● Problem statement
Check each line for the string "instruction" and give only the count of lines that have it.

● Records to process
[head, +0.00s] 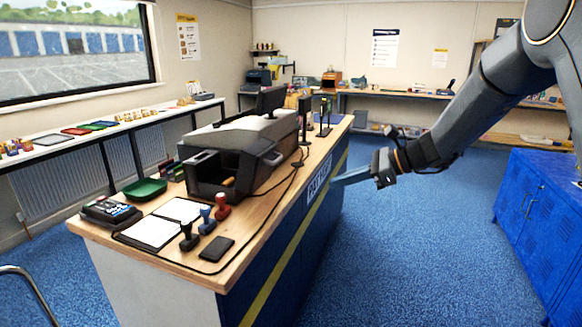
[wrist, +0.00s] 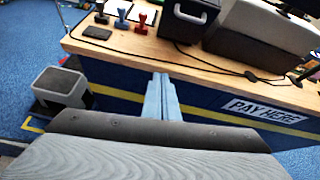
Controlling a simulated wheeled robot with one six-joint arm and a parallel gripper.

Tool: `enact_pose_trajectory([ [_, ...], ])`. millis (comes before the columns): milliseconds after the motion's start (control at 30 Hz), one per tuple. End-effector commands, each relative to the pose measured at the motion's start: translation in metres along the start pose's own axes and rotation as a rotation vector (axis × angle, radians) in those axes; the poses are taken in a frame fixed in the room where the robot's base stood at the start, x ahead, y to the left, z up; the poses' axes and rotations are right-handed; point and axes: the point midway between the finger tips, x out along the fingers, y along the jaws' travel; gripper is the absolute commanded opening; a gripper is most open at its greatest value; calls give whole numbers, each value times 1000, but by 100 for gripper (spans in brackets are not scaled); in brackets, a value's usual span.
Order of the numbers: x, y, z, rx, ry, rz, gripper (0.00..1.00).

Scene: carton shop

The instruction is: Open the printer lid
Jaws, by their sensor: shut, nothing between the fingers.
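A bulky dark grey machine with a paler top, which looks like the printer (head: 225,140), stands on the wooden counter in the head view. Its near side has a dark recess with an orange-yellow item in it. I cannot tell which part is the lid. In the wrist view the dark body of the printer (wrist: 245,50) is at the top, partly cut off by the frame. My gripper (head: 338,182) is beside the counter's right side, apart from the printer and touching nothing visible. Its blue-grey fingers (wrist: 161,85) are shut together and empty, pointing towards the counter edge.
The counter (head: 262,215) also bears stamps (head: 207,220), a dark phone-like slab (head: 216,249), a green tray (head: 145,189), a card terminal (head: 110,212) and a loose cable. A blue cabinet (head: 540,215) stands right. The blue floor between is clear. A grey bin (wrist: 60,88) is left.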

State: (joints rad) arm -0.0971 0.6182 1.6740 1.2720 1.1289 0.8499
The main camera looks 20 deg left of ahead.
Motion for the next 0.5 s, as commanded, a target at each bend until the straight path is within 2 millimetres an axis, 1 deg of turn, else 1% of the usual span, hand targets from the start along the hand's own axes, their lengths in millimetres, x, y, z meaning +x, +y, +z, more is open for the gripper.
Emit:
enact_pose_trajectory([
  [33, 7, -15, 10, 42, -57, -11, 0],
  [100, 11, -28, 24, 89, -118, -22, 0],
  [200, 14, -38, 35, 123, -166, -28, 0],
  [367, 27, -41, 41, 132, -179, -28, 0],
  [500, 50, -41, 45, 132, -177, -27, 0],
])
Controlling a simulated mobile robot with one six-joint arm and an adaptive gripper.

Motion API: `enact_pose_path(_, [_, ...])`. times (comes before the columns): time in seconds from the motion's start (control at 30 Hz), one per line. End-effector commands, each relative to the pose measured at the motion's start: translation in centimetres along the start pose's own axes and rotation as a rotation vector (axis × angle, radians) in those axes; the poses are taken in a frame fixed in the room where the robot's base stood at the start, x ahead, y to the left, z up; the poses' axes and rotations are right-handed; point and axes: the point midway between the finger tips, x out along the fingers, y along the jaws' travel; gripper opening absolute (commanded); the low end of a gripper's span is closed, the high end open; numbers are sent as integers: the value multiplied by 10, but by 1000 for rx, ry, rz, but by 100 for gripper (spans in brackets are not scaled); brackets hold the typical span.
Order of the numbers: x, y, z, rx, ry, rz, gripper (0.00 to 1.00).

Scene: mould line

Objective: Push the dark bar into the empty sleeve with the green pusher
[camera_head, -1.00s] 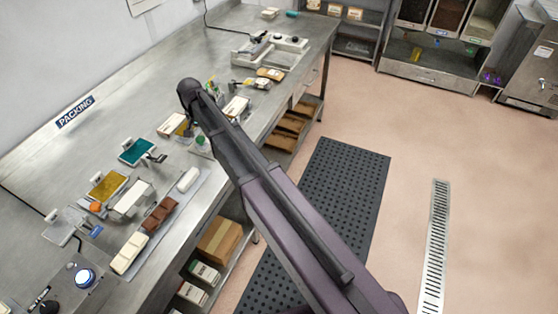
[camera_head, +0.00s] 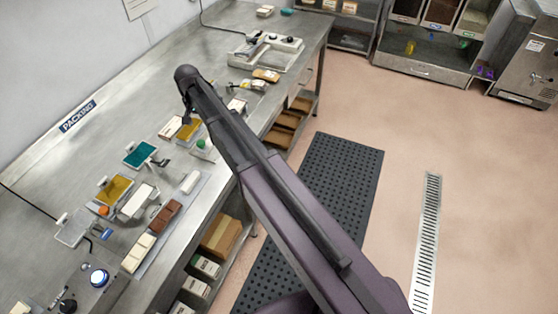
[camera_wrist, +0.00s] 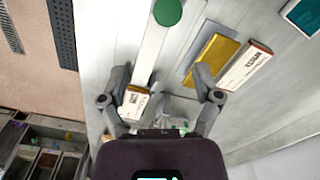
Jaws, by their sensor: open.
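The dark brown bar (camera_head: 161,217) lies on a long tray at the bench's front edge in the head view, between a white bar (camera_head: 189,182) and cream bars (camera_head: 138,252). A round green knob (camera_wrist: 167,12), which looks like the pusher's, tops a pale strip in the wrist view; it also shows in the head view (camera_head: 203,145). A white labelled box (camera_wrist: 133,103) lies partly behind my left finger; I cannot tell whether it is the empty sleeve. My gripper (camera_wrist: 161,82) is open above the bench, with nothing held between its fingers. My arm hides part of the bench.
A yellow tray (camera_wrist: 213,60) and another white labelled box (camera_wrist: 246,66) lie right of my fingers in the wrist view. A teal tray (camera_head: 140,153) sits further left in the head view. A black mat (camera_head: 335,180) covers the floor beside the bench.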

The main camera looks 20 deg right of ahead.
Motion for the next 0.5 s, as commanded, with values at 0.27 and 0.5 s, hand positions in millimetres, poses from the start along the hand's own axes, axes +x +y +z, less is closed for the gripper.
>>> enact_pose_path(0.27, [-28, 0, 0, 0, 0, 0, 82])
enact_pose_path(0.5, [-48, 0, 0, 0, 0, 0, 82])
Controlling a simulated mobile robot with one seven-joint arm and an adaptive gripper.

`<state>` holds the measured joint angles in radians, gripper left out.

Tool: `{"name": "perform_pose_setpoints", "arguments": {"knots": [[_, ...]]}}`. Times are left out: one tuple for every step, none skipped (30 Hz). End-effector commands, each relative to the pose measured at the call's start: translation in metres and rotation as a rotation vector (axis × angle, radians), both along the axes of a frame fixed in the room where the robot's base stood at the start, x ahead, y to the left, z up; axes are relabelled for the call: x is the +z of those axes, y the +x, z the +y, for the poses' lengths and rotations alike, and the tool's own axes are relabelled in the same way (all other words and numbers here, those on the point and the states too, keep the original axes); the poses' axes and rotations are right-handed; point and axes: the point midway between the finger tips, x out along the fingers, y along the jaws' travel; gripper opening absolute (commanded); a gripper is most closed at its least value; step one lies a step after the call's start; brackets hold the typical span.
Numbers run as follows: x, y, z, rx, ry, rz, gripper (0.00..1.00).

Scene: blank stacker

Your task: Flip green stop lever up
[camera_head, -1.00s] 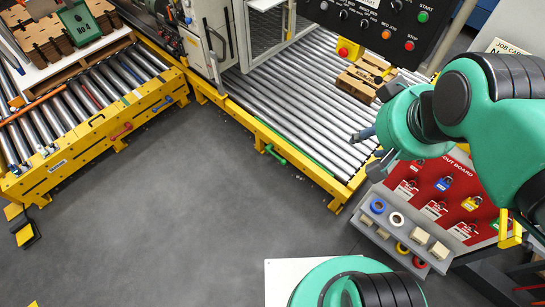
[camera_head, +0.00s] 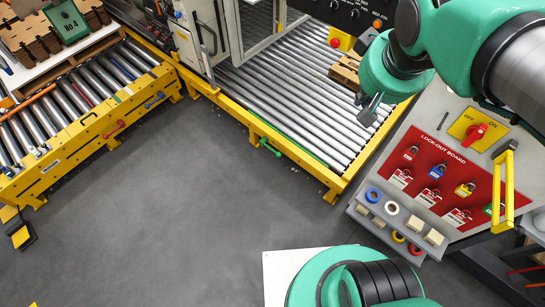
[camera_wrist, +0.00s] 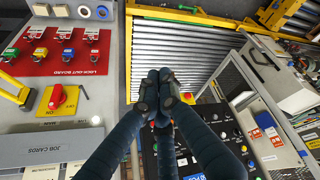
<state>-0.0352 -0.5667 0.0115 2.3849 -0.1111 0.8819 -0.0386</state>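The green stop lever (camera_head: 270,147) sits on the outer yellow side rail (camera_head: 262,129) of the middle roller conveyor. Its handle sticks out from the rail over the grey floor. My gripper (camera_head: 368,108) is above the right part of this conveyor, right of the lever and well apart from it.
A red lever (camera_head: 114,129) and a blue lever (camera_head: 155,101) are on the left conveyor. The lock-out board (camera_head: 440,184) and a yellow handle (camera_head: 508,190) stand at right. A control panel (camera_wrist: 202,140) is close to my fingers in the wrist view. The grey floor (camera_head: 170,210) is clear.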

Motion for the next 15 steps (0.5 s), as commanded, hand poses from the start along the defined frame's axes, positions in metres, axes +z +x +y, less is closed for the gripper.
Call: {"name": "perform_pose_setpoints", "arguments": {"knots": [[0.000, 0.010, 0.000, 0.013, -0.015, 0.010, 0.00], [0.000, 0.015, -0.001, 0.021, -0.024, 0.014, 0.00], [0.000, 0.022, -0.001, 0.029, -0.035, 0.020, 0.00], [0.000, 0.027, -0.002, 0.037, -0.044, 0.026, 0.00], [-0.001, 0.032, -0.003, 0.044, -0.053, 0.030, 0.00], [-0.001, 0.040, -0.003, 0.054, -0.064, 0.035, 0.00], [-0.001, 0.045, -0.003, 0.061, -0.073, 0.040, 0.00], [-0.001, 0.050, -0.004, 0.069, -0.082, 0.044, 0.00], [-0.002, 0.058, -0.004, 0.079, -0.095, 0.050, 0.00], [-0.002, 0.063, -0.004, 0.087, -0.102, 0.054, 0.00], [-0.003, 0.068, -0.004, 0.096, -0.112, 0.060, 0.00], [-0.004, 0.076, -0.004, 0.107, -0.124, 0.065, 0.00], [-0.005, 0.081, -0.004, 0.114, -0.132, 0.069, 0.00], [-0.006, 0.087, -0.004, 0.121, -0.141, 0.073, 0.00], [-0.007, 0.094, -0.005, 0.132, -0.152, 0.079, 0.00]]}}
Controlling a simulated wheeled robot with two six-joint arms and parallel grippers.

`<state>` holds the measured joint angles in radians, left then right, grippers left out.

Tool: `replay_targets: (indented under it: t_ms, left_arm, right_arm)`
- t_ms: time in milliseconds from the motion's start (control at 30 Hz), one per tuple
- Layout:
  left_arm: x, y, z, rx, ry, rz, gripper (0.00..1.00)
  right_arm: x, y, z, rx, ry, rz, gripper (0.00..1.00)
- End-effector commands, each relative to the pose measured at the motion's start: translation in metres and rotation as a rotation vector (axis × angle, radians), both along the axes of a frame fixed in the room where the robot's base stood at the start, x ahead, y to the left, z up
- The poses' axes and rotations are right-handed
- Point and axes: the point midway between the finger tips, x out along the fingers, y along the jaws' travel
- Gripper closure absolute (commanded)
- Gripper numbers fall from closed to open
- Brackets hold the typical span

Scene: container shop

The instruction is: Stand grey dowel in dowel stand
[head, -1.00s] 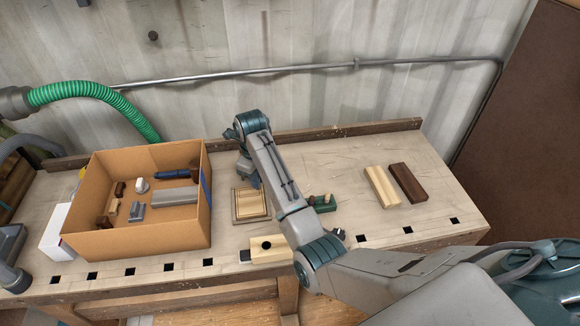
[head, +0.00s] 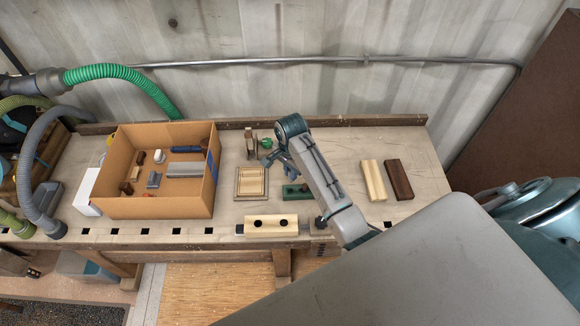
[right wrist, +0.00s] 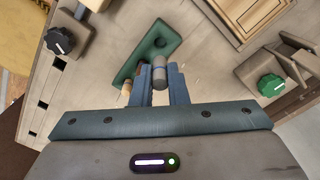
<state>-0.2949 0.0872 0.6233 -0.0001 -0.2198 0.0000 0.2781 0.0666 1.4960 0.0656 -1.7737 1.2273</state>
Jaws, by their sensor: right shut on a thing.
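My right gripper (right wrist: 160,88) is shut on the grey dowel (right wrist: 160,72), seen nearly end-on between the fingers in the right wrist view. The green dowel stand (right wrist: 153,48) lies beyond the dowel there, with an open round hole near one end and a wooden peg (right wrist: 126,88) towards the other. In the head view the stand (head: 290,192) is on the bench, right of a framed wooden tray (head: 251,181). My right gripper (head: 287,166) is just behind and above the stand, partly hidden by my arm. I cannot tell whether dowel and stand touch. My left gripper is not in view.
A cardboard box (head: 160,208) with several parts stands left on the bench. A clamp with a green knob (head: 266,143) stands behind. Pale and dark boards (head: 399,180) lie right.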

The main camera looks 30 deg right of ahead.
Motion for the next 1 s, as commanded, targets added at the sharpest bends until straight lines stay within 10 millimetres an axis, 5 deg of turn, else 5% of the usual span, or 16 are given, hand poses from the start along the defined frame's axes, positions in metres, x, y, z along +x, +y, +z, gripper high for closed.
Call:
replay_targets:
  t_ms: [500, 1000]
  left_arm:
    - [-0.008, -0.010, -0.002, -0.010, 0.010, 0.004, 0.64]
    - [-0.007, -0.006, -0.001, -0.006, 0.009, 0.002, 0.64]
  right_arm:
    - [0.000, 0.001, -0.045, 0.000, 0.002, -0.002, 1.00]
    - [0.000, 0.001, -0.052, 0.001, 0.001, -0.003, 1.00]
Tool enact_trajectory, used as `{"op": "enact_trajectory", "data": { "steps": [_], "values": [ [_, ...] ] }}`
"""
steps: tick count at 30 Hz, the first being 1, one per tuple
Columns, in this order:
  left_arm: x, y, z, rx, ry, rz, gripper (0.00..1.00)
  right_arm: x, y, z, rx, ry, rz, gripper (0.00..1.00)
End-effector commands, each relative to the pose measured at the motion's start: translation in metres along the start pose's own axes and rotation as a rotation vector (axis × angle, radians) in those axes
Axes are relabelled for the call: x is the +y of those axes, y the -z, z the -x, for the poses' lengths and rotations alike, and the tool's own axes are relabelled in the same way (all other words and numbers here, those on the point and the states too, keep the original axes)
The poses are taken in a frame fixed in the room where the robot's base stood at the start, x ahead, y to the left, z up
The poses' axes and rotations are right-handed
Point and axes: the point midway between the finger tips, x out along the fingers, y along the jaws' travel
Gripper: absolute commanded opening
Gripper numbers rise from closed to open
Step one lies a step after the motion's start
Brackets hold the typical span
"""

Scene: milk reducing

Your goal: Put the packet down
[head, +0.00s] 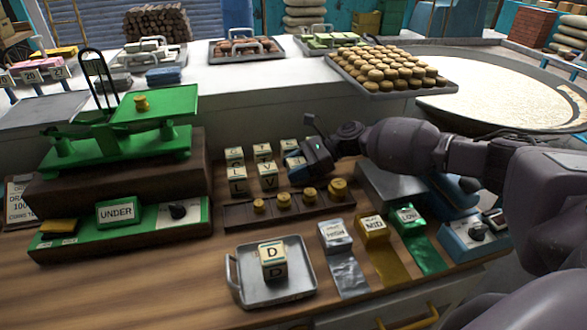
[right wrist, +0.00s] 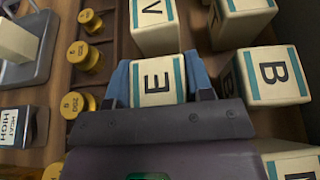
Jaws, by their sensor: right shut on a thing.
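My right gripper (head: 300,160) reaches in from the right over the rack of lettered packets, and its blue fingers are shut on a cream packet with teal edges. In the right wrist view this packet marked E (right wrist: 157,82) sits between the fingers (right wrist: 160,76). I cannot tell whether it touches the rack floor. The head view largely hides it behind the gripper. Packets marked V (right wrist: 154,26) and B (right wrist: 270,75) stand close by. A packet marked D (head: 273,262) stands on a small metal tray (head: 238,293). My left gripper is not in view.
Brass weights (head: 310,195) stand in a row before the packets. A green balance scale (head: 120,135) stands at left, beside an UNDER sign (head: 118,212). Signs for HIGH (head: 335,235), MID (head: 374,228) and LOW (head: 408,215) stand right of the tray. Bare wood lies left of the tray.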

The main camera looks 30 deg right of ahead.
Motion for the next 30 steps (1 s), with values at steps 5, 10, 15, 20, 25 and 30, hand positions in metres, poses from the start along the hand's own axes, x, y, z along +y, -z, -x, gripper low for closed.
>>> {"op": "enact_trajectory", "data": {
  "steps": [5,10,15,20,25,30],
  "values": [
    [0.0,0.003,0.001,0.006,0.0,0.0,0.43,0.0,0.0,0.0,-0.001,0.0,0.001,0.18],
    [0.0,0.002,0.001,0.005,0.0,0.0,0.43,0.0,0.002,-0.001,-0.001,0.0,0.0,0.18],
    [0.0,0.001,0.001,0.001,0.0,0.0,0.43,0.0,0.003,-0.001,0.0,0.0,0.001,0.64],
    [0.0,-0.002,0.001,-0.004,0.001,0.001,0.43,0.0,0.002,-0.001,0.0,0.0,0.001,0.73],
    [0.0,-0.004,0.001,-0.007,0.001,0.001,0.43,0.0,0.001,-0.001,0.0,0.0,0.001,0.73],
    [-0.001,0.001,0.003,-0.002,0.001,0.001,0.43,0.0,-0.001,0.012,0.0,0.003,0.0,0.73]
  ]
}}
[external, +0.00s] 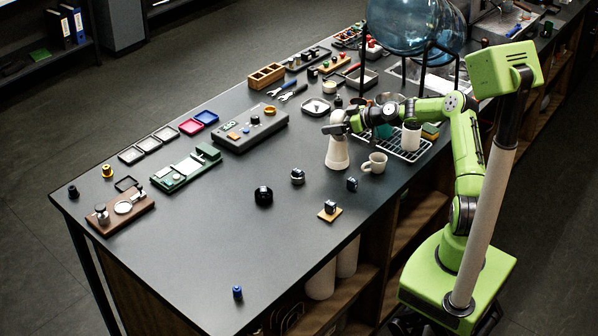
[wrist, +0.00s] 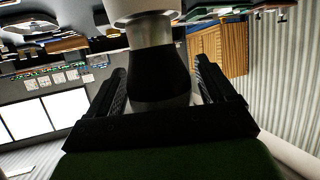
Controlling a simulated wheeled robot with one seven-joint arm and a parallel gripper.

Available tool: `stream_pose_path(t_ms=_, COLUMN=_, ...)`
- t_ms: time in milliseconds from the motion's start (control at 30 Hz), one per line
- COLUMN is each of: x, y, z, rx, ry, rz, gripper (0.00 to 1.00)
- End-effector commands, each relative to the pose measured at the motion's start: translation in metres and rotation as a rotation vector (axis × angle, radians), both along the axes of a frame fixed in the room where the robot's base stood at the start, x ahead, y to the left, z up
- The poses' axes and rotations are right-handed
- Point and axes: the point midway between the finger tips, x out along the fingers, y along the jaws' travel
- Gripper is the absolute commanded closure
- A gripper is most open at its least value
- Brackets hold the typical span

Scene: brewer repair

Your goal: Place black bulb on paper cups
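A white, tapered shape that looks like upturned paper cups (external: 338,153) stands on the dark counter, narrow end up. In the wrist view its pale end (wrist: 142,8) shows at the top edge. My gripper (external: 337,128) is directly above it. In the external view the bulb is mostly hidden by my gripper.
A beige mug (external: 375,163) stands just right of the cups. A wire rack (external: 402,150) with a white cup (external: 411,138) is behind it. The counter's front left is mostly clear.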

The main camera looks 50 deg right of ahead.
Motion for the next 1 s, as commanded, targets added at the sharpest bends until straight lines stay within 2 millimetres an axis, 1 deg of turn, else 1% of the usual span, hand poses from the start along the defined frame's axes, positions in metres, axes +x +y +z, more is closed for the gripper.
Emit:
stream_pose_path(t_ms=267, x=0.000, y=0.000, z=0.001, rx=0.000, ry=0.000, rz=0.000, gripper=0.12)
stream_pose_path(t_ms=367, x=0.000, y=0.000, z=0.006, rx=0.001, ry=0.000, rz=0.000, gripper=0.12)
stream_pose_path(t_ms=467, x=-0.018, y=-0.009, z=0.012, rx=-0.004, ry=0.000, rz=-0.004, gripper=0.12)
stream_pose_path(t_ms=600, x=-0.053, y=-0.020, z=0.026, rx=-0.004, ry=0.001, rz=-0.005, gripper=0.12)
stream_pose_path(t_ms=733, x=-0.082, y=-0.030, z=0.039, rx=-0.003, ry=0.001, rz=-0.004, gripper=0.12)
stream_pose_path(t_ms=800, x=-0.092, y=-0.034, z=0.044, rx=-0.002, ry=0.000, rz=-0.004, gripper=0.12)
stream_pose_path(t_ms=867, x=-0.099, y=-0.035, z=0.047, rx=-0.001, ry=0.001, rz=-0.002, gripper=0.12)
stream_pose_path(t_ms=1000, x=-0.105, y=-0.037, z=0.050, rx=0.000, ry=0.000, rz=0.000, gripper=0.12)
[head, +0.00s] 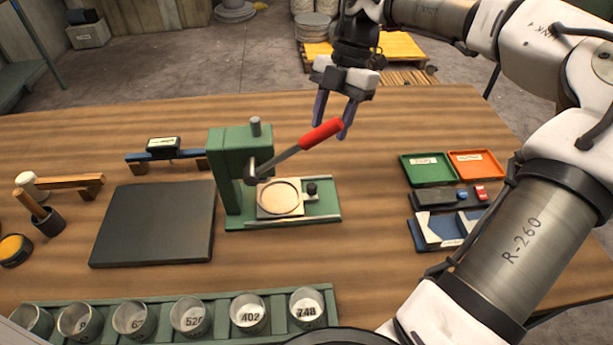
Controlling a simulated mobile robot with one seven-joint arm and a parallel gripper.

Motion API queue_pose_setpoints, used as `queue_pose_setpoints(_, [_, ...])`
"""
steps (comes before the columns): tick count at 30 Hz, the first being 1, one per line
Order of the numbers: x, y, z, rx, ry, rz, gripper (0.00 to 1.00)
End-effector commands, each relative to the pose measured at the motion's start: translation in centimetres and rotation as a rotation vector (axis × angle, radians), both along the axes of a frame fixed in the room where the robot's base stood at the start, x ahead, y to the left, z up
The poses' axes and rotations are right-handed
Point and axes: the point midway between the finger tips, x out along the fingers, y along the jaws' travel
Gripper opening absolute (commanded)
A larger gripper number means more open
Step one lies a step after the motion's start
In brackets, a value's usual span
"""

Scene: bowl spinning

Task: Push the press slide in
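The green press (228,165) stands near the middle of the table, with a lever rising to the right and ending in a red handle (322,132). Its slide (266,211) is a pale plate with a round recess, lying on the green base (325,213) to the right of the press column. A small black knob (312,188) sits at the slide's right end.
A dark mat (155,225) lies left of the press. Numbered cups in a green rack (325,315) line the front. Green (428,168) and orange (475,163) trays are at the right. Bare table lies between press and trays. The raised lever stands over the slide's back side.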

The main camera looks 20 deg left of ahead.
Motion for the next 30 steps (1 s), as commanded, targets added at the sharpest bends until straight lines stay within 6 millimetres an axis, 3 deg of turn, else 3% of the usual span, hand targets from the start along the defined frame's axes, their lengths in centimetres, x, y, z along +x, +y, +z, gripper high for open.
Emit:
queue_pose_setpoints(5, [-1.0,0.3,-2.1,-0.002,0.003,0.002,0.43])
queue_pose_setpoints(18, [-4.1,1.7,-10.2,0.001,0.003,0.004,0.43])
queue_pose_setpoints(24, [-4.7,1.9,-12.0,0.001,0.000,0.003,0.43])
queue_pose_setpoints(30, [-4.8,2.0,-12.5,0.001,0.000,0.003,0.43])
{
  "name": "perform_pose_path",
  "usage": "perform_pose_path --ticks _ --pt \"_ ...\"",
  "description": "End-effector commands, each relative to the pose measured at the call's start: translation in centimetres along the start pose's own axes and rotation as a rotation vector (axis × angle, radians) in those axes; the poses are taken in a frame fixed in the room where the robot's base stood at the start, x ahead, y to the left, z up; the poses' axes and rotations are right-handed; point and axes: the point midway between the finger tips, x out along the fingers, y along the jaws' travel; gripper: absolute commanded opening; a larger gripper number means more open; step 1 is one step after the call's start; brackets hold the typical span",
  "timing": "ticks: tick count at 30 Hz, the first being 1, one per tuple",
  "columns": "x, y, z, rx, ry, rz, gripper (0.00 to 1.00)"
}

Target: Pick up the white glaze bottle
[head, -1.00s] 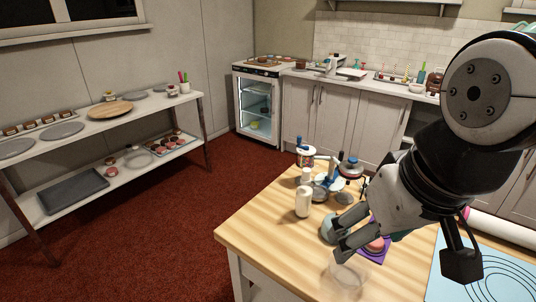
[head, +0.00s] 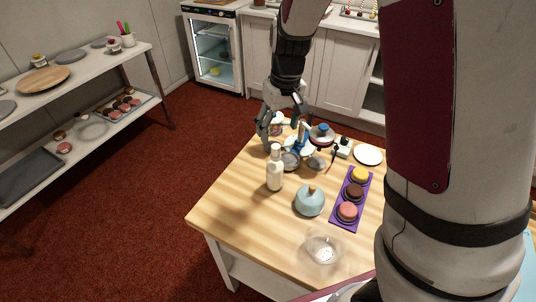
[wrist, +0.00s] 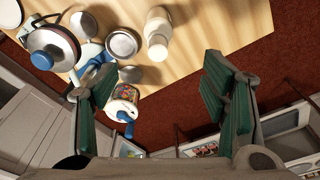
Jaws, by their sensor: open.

● Task response
2